Service plays a non-trivial role in most academics’ work lives. The type and amount of service varies depending on where you are in your career and the type of institution you inhabit. So, for instance, academics at research-expecting and research-producing institutions peer review papers and grant proposals, and the volume of such requests likely changes as your reputation in a field grows.
There are certain types of service in academia that require specific standing. In many, though not all, cases, only associate and full professors vote on tenure and mid-tenure review cases, and only full professors vote on promotion to full professor cases. When a department undergoes an external review, they turn to associate or full professors to serve as external reviewers. (I am sure there are exceptions to this. In my experience, though, I started receiving requests after earning tenure.) And except in dire or unideal circumstances, department chairs should be tenured, and ideally a few years past tenure at a minimum.
If you’re doing the math, you’ve likely noticed that as you become more senior in your academic career, the service requests — and expectations — skyrocket.
Service requests tend to ebb and flow for me. Sometimes I’ll go a few months with zero requests. At other times, like the past few months, service requests pop up like dandelions in the spring.
I’m in the service sweet spot in my career. I’m a female-identifying full professor at a small liberal arts institution in a male-dominated field and with administrative responsibilities. I check many of the boxes on the representation checklist. So I tend to get a lot of requests, mostly to serve as an external reviewer of scholarship in a tenure or mid-tenure review, or as an external evaluator in a department review.
I wish I could say that I’ve developed an exact science for determining when to say yes and when to decline a request. In general, I try to say yes as often as possible to external scholarship reviews when they come from liberal arts schools. In these cases, it’s important to have someone doing similar scholarship and coming from a similar institution weigh in, because they are uniquely qualified to comment on the person’s scholarship in the context of the demands of working at a liberal arts school. That said, the work involved is significant, particularly since 95% of the time the person’s scholarship is in a related area but not my area and I have to read the work pretty carefully. So I limit myself to at most one per year. I find it particularly hard to turn these down, mainly because I know how hard it can be to find someone at a liberal arts school who’s (a) tenured and (b) qualified to comment on someone’s scholarship. But weighing in on someone’s tenure case is something you want to do well and get right, so overcommitting is a Bad Idea.
I really enjoy doing external department reviews. I find it fascinating to learn how other Computer Science departments structure their major requirements, teach their courses, and foster community among their students. Witnessing different institutional cultures is also endlessly fascinating to me, and something I view as “field research” for moving into administration. And sometimes, my fellow reviewer is a colleague-friend from another institution, which makes the process even more fun. But these reviews also require a significant amount of time and energy: reading the department self-study report; traveling to and from the institution; spending several days at the institution talking to faculty, staff, students, other departments, and administrators; and compiling the report afterwards. I do one of these every few years because of this time and energy commitment. These requests definitely come in batches — I know if one appears in my inbox, I’m likely to get 2 more within the next month. I’ve gotten a tad choosier here — I’m more likely to say yes if the institution is one I’d like to learn more about anyway, or if there’s a particular circumstance the department finds themselves in that I think I can lend insight into.
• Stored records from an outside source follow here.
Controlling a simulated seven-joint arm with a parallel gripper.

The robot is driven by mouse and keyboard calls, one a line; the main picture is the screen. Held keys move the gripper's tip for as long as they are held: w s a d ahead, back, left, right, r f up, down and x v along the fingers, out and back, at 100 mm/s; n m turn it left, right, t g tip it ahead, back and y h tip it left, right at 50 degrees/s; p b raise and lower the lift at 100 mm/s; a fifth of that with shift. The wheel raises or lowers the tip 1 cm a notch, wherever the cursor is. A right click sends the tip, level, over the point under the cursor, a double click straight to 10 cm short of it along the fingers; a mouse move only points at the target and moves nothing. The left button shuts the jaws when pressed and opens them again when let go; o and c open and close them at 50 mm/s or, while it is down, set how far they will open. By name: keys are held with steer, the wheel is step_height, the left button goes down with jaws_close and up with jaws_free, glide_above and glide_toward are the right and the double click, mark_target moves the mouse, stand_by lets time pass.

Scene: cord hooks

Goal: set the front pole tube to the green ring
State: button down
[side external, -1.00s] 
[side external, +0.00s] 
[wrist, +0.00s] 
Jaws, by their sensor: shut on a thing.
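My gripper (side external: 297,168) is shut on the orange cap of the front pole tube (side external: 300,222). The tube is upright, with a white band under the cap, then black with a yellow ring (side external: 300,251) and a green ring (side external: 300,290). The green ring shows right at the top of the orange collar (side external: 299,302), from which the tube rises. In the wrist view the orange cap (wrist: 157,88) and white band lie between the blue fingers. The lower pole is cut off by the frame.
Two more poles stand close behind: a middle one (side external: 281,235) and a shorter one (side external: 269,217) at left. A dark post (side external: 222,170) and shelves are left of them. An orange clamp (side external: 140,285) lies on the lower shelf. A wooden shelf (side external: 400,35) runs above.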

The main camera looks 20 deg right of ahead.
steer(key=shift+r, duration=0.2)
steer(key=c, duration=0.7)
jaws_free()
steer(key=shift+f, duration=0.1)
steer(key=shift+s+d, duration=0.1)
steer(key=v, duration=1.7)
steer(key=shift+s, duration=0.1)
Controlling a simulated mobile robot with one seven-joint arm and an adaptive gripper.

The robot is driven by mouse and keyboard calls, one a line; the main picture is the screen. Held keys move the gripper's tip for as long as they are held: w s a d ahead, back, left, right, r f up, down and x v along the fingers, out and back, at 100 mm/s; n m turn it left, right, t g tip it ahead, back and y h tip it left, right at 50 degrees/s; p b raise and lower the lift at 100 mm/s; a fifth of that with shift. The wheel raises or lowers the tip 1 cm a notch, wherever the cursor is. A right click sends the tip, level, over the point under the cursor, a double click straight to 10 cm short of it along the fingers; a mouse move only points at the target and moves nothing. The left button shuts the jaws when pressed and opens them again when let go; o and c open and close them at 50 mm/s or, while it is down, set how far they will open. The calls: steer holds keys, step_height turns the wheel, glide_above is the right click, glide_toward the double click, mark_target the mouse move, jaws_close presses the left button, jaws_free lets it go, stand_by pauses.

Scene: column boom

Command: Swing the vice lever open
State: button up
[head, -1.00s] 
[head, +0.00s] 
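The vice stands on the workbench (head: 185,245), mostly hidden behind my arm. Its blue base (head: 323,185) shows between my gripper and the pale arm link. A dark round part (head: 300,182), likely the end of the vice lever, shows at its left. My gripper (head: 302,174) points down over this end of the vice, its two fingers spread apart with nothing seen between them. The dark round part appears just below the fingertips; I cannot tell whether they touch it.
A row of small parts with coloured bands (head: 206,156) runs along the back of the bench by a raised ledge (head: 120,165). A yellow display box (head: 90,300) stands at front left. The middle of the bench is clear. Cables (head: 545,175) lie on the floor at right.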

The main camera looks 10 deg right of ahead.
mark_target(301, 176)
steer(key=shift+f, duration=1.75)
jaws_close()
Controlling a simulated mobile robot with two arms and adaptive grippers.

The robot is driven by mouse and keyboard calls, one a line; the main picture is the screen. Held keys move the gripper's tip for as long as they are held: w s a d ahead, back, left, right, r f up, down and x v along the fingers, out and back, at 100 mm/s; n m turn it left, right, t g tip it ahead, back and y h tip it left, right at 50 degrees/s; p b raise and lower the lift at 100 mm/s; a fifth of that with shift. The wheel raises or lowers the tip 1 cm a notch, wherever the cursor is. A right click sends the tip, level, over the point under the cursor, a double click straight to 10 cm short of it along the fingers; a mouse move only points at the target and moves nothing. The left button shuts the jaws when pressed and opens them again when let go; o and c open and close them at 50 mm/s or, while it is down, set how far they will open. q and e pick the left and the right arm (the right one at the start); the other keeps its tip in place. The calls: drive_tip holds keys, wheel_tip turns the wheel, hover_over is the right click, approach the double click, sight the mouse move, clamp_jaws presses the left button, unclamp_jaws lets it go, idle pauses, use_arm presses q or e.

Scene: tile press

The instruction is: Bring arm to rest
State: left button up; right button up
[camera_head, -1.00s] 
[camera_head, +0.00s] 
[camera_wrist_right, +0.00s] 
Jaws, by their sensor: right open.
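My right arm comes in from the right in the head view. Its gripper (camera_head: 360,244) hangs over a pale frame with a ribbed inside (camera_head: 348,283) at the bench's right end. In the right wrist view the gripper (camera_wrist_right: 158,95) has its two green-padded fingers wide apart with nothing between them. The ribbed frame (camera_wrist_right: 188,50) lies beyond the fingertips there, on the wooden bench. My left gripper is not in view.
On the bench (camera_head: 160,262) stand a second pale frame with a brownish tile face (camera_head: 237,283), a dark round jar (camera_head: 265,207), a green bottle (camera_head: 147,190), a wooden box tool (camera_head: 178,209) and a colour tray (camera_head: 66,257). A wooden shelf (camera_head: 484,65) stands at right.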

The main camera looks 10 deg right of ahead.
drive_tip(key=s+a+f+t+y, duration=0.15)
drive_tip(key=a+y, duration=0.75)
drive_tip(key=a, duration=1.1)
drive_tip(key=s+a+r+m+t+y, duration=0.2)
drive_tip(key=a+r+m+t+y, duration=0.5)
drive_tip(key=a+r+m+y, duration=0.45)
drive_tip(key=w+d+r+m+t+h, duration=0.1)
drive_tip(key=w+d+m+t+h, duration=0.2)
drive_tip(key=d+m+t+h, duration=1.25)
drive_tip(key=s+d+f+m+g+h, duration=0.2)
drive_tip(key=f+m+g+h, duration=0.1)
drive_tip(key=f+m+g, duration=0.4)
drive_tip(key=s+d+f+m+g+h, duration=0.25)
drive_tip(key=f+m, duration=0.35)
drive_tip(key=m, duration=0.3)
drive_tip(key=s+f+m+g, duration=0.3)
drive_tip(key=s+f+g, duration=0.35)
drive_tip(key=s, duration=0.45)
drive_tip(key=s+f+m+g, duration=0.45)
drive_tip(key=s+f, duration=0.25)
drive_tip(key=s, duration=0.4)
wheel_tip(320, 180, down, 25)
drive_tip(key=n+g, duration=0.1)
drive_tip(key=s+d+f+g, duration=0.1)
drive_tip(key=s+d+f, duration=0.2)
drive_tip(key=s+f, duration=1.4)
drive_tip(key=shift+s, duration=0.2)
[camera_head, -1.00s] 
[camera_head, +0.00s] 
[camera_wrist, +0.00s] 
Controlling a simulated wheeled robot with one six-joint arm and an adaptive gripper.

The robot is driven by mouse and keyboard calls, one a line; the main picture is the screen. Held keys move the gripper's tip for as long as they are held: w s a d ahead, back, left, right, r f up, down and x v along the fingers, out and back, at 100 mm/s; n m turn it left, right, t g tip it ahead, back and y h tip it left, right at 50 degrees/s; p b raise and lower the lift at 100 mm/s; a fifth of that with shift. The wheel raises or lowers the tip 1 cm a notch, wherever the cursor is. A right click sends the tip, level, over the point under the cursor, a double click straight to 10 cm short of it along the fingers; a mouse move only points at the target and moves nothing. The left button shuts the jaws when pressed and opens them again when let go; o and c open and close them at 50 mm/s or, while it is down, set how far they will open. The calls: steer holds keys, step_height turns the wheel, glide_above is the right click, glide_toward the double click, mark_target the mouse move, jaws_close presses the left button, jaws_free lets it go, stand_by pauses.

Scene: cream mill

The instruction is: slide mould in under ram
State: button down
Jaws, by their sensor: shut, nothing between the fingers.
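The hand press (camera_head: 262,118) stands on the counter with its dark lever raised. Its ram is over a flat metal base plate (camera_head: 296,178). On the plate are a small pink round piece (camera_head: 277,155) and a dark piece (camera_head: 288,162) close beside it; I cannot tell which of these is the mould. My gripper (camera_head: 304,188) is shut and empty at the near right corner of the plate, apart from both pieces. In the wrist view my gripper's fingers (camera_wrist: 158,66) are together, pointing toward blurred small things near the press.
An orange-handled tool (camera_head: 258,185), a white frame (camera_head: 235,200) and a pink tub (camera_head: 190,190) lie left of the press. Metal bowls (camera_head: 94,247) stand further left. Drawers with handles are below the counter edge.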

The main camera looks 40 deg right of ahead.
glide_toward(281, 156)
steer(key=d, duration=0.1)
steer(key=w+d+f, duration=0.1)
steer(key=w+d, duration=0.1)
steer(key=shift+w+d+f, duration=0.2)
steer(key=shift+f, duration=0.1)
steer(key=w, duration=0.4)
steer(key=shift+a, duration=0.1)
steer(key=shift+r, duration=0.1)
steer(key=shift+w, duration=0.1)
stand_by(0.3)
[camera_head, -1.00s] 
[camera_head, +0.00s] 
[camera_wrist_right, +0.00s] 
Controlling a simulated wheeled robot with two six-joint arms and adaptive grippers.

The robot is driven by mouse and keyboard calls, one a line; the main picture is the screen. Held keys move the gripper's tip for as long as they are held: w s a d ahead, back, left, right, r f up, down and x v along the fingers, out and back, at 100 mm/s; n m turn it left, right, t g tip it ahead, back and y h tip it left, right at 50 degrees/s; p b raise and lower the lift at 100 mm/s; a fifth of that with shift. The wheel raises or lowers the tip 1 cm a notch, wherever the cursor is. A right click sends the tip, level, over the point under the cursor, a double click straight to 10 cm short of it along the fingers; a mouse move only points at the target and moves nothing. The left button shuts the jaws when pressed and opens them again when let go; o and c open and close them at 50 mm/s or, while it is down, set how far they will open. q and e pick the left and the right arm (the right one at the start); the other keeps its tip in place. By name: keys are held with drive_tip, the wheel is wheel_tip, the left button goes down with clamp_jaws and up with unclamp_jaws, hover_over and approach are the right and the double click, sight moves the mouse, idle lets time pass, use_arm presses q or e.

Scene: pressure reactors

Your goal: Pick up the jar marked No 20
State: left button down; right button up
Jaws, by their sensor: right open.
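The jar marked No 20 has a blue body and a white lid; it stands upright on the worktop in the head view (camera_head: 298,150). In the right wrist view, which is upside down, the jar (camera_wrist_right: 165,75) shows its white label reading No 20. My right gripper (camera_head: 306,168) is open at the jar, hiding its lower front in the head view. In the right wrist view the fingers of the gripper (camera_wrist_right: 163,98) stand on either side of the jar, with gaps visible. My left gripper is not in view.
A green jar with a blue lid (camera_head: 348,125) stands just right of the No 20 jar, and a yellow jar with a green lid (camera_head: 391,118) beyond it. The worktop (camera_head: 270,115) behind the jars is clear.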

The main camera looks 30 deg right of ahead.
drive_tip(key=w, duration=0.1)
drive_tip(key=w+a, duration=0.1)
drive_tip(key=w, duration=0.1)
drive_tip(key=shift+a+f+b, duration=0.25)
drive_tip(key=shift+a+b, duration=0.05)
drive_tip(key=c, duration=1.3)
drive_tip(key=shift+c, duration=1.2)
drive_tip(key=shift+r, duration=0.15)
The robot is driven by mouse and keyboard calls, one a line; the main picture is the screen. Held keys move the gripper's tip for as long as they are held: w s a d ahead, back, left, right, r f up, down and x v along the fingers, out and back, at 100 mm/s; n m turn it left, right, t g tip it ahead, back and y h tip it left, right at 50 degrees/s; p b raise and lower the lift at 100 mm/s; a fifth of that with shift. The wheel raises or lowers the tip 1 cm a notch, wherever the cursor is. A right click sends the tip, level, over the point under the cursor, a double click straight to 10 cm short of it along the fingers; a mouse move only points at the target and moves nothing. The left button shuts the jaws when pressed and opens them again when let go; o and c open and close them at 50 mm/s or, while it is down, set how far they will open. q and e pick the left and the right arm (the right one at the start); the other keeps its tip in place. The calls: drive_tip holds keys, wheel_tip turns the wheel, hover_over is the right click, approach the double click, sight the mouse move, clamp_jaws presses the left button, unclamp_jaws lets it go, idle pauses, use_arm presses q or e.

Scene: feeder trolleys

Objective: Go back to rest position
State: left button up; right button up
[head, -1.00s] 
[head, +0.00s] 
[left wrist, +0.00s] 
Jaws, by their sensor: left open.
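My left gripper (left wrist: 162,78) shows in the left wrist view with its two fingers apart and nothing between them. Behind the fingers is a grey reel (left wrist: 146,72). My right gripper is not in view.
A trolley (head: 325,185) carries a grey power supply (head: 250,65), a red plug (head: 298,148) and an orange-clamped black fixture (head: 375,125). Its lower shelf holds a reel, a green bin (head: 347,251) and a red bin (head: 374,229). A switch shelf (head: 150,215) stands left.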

I’ve become more comfortable declining requests through the years. Early on, I worried about not being asked again, or about people getting mad at me for turning them down, but that hasn’t been the case. People understand when you say “I just can’t add this to my plate right now” and appreciate your honesty. When possible, I try to recommend someone else. Oftentimes this person is already on their radar, but it can’t hurt to endorse that the person would be a good pick. I still sometimes feel guilty, though, particularly if I’ve already said yes to something and then another request comes in that I really want to say yes to. I wish I could say the guilt’s subsided over the years, but nope, it has not.
How do you perform the calculus of deciding to accept or decline a service request, whether you’re in academia or some other field?